Required work ::
Every record here needs to be written out again exactly.

Data supplied ::
-----

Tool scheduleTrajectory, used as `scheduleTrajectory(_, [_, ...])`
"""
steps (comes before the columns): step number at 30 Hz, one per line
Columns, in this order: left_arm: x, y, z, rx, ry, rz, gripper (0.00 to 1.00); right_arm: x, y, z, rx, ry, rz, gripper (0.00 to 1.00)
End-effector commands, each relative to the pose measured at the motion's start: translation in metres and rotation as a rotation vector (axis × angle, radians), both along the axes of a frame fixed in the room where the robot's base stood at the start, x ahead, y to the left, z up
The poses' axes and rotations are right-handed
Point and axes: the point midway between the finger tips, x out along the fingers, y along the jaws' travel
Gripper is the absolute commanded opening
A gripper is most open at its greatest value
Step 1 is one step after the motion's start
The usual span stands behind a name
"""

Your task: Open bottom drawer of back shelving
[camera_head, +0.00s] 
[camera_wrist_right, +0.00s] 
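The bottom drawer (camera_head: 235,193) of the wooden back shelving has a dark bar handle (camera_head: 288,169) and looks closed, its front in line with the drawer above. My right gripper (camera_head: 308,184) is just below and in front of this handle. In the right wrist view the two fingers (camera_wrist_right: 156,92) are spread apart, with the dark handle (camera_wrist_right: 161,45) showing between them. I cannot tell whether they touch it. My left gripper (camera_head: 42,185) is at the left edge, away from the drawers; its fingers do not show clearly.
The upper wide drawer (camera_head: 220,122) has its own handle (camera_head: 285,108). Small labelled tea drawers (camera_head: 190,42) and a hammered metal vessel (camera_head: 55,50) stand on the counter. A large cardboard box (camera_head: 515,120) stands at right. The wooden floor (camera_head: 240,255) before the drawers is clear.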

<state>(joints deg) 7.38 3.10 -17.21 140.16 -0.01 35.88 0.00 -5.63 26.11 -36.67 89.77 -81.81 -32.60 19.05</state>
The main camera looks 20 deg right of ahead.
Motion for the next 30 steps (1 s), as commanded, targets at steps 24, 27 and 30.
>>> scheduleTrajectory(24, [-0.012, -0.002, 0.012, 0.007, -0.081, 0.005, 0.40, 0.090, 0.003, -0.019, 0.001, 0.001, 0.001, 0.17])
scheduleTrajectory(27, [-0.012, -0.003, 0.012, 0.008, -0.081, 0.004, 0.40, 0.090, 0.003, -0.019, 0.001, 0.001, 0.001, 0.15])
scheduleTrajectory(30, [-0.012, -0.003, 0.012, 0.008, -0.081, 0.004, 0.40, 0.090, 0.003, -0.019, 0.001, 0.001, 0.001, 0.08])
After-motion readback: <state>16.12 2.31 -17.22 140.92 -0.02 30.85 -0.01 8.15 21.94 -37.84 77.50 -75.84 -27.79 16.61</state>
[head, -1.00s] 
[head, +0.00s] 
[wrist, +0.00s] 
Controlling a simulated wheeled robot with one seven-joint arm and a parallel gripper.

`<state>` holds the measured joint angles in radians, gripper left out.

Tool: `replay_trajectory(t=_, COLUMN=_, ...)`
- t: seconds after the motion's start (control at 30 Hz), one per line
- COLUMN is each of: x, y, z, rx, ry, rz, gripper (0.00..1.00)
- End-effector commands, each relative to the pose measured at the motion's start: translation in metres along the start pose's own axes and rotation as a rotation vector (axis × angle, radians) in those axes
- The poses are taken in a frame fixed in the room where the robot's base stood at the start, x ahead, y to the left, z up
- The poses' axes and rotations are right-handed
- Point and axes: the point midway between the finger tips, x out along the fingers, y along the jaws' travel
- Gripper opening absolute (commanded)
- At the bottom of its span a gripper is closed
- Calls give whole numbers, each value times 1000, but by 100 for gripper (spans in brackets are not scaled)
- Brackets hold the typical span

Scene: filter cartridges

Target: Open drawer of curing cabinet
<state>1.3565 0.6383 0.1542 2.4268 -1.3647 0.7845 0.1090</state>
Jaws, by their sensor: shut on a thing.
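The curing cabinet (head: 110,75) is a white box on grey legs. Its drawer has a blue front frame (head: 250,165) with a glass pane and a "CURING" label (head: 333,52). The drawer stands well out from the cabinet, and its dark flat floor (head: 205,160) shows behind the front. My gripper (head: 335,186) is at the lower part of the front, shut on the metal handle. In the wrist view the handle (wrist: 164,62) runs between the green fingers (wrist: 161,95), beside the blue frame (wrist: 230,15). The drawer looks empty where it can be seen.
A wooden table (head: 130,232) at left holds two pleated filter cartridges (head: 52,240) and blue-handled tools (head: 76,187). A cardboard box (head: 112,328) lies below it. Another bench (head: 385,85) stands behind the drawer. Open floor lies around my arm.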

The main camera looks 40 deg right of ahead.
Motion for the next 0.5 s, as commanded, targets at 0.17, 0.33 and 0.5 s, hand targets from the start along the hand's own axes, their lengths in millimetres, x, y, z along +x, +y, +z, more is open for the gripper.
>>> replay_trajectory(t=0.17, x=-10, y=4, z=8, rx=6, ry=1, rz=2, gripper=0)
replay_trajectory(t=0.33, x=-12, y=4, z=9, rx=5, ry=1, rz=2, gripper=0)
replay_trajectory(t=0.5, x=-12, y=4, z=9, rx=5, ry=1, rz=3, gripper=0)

-----

Output of the exercise ::
Tool scheduleTrajectory, used as `scheduleTrajectory(_, [_, ...])`
"""
steps (comes before the columns): step number at 30 Hz, one per line
Columns, in this order: left_arm: x, y, z, rx, ry, rz, gripper (0.00 to 1.00); right_arm: x, y, z, rx, ry, rz, gripper (0.00 to 1.00)
End-effector commands, each relative to the pose measured at the motion's start: translation in metres and rotation as a rotation vector (axis × angle, radians), both along the axes of a frame fixed in the room where the robot's base stood at the start, x ahead, y to the left, z up
The poses' axes and rotations are right-handed
Point and axes: the point midway between the finger tips, x out along the fingers, y along the jaws' travel
Gripper is the absolute commanded opening
A gripper is most open at its greatest value
Step 1 is one step after the motion's start
The usual span stands behind a name
"""

Your task: Open bottom drawer of back shelving
[camera_head, +0.00s] 
[camera_wrist_right, +0.00s] 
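The bottom drawer (camera_head: 235,193) of the wooden back shelving has a dark bar handle (camera_head: 288,169) and looks closed, its front in line with the drawer above. My right gripper (camera_head: 308,184) is just below and in front of this handle. In the right wrist view the two fingers (camera_wrist_right: 156,92) are spread apart, with the dark handle (camera_wrist_right: 161,45) showing between them. I cannot tell whether they touch it. My left gripper (camera_head: 42,185) is at the left edge, away from the drawers; its fingers do not show clearly.
The upper wide drawer (camera_head: 220,122) has its own handle (camera_head: 285,108). Small labelled tea drawers (camera_head: 190,42) and a hammered metal vessel (camera_head: 55,50) stand on the counter. A large cardboard box (camera_head: 515,120) stands at right. The wooden floor (camera_head: 240,255) before the drawers is clear.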

<state>(joints deg) 7.38 3.10 -17.21 140.16 -0.01 35.88 0.00 -5.63 26.11 -36.67 89.77 -81.81 -32.60 19.05</state>
The main camera looks 20 deg right of ahead.
Motion for the next 30 steps (1 s), as commanded, targets at steps 24, 27 and 30.
>>> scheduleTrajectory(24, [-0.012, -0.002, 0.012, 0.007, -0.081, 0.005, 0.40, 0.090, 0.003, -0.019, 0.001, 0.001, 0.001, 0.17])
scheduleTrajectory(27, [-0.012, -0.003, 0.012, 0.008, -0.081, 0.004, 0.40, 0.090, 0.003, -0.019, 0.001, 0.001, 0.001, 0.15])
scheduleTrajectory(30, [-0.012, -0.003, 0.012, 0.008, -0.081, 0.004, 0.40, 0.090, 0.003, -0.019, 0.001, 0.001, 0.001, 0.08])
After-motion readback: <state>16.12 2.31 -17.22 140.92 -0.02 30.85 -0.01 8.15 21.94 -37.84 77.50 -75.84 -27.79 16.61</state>
[head, -1.00s] 
[head, +0.00s] 
[wrist, +0.00s] 
Controlling a simulated wheeled robot with one seven-joint arm and a parallel gripper.

`<state>` holds the measured joint angles in radians, gripper left out.

Tool: `replay_trajectory(t=_, COLUMN=_, ...)`
- t: seconds after the motion's start (control at 30 Hz), one per line
- COLUMN is each of: x, y, z, rx, ry, rz, gripper (0.00..1.00)
- End-effector commands, each relative to the pose measured at the motion's start: translation in metres along the start pose's own axes and rotation as a rotation vector (axis × angle, radians) in those axes
- The poses are taken in a frame fixed in the room where the robot's base stood at the start, x ahead, y to the left, z up
- The poses' axes and rotations are right-handed
- Point and axes: the point midway between the finger tips, x out along the fingers, y along the jaws' travel
- Gripper opening absolute (commanded)
- At the bottom of its span a gripper is closed
- Calls give whole numbers, each value times 1000, but by 100 for gripper (spans in brackets are not scaled)
- Brackets hold the typical span

Scene: filter cartridges

Target: Open drawer of curing cabinet
<state>1.3565 0.6383 0.1542 2.4268 -1.3647 0.7845 0.1090</state>
Jaws, by their sensor: shut on a thing.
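The curing cabinet (head: 110,75) is a white box on grey legs. Its drawer has a blue front frame (head: 250,165) with a glass pane and a "CURING" label (head: 333,52). The drawer stands well out from the cabinet, and its dark flat floor (head: 205,160) shows behind the front. My gripper (head: 335,186) is at the lower part of the front, shut on the metal handle. In the wrist view the handle (wrist: 164,62) runs between the green fingers (wrist: 161,95), beside the blue frame (wrist: 230,15). The drawer looks empty where it can be seen.
A wooden table (head: 130,232) at left holds two pleated filter cartridges (head: 52,240) and blue-handled tools (head: 76,187). A cardboard box (head: 112,328) lies below it. Another bench (head: 385,85) stands behind the drawer. Open floor lies around my arm.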

The main camera looks 40 deg right of ahead.
Motion for the next 0.5 s, as commanded, targets at 0.17, 0.33 and 0.5 s, hand targets from the start along the hand's own axes, their lengths in millimetres, x, y, z along +x, +y, +z, more is open for the gripper.
>>> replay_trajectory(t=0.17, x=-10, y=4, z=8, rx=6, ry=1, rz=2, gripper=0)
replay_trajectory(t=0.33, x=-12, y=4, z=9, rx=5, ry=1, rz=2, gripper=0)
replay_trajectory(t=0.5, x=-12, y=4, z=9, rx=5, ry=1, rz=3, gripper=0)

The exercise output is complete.